<<<<

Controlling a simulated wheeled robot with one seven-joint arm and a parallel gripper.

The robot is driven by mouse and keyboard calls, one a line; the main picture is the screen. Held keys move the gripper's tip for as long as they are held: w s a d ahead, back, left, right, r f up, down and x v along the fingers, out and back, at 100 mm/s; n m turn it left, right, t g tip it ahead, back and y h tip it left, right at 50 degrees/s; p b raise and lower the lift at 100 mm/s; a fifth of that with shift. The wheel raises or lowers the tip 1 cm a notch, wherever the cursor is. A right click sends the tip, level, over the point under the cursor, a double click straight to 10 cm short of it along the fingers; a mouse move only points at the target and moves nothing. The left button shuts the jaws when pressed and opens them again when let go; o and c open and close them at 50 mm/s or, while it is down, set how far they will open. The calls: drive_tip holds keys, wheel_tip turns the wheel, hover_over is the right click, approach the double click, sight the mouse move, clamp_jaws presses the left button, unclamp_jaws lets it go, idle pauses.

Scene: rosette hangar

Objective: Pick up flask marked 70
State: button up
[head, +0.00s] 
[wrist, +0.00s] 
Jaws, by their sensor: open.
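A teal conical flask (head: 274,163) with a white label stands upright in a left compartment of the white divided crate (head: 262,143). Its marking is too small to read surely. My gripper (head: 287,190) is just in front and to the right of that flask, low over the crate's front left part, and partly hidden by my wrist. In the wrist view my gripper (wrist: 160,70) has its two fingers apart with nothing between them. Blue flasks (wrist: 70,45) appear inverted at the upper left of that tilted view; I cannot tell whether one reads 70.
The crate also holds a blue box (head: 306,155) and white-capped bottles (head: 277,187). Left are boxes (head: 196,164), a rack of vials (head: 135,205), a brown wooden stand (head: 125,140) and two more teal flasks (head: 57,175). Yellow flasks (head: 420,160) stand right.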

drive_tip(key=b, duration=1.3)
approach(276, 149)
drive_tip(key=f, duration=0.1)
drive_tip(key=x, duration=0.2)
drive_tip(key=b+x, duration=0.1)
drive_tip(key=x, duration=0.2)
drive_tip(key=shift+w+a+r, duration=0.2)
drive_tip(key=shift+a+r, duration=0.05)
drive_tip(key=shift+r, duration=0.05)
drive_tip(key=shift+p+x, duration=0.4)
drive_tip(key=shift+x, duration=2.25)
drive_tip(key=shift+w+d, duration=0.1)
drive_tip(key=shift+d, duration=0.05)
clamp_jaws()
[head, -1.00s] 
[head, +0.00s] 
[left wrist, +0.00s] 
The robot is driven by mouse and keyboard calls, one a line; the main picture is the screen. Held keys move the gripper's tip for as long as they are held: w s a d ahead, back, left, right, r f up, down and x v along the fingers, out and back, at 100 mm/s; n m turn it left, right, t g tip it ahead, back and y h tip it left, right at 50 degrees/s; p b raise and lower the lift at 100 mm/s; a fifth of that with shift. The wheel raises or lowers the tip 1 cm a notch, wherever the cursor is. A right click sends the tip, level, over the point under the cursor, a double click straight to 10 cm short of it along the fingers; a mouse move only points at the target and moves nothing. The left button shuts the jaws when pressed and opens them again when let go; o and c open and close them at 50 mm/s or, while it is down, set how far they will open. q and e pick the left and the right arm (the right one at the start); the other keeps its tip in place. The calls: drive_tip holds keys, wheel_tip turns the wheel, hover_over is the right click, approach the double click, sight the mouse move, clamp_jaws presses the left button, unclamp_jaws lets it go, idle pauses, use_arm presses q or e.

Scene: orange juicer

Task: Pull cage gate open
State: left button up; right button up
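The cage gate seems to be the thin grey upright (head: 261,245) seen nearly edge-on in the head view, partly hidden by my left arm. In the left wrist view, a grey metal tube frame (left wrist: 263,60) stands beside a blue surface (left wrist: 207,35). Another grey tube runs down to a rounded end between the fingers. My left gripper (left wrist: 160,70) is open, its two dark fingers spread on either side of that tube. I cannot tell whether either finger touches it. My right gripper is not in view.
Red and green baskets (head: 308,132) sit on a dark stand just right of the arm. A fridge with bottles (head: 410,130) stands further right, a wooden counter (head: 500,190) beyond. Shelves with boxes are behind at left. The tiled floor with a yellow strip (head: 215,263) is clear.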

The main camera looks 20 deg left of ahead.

>>>>

## WHAT THE EXERCISE ASKS
Reproduce the material above exactly; please quote every line of it.

## THE RESULT
Controlling a simulated wheeled robot with one seven-joint arm and a parallel gripper.

The robot is driven by mouse and keyboard calls, one a line; the main picture is the screen. Held keys move the gripper's tip for as long as they are held: w s a d ahead, back, left, right, r f up, down and x v along the fingers, out and back, at 100 mm/s; n m turn it left, right, t g tip it ahead, back and y h tip it left, right at 50 degrees/s; p b raise and lower the lift at 100 mm/s; a fifth of that with shift. The wheel raises or lowers the tip 1 cm a notch, wherever the cursor is. A right click sends the tip, level, over the point under the cursor, a double click straight to 10 cm short of it along the fingers; a mouse move only points at the target and moves nothing. The left button shuts the jaws when pressed and opens them again when let go; o and c open and close them at 50 mm/s or, while it is down, set how far they will open. The calls: drive_tip holds keys, wheel_tip turns the wheel, hover_over is the right click, approach the double click, sight the mouse move, clamp_jaws presses the left button, unclamp_jaws lets it go, idle pauses.

Scene: rosette hangar

Objective: Pick up flask marked 70
State: button up
[head, +0.00s] 
[wrist, +0.00s] 
Jaws, by their sensor: open.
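A teal conical flask (head: 274,163) with a white label stands upright in a left compartment of the white divided crate (head: 262,143). Its marking is too small to read surely. My gripper (head: 287,190) is just in front and to the right of that flask, low over the crate's front left part, and partly hidden by my wrist. In the wrist view my gripper (wrist: 160,70) has its two fingers apart with nothing between them. Blue flasks (wrist: 70,45) appear inverted at the upper left of that tilted view; I cannot tell whether one reads 70.
The crate also holds a blue box (head: 306,155) and white-capped bottles (head: 277,187). Left are boxes (head: 196,164), a rack of vials (head: 135,205), a brown wooden stand (head: 125,140) and two more teal flasks (head: 57,175). Yellow flasks (head: 420,160) stand right.

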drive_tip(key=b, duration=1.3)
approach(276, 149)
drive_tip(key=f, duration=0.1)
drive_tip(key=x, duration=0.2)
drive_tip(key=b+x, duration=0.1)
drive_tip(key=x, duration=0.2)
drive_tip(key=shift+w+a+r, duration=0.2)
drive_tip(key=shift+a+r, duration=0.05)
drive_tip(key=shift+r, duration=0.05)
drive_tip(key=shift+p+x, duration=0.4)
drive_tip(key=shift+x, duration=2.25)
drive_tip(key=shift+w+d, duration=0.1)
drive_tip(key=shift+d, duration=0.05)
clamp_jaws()
[head, -1.00s] 
[head, +0.00s] 
[left wrist, +0.00s] 
The robot is driven by mouse and keyboard calls, one a line; the main picture is the screen. Held keys move the gripper's tip for as long as they are held: w s a d ahead, back, left, right, r f up, down and x v along the fingers, out and back, at 100 mm/s; n m turn it left, right, t g tip it ahead, back and y h tip it left, right at 50 degrees/s; p b raise and lower the lift at 100 mm/s; a fifth of that with shift. The wheel raises or lowers the tip 1 cm a notch, wherever the cursor is. A right click sends the tip, level, over the point under the cursor, a double click straight to 10 cm short of it along the fingers; a mouse move only points at the target and moves nothing. The left button shuts the jaws when pressed and opens them again when let go; o and c open and close them at 50 mm/s or, while it is down, set how far they will open. q and e pick the left and the right arm (the right one at the start); the other keeps its tip in place. The calls: drive_tip holds keys, wheel_tip turns the wheel, hover_over is the right click, approach the double click, sight the mouse move, clamp_jaws presses the left button, unclamp_jaws lets it go, idle pauses, use_arm presses q or e.

Scene: orange juicer

Task: Pull cage gate open
State: left button up; right button up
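The cage gate seems to be the thin grey upright (head: 261,245) seen nearly edge-on in the head view, partly hidden by my left arm. In the left wrist view, a grey metal tube frame (left wrist: 263,60) stands beside a blue surface (left wrist: 207,35). Another grey tube runs down to a rounded end between the fingers. My left gripper (left wrist: 160,70) is open, its two dark fingers spread on either side of that tube. I cannot tell whether either finger touches it. My right gripper is not in view.
Red and green baskets (head: 308,132) sit on a dark stand just right of the arm. A fridge with bottles (head: 410,130) stands further right, a wooden counter (head: 500,190) beyond. Shelves with boxes are behind at left. The tiled floor with a yellow strip (head: 215,263) is clear.

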The main camera looks 20 deg left of ahead.

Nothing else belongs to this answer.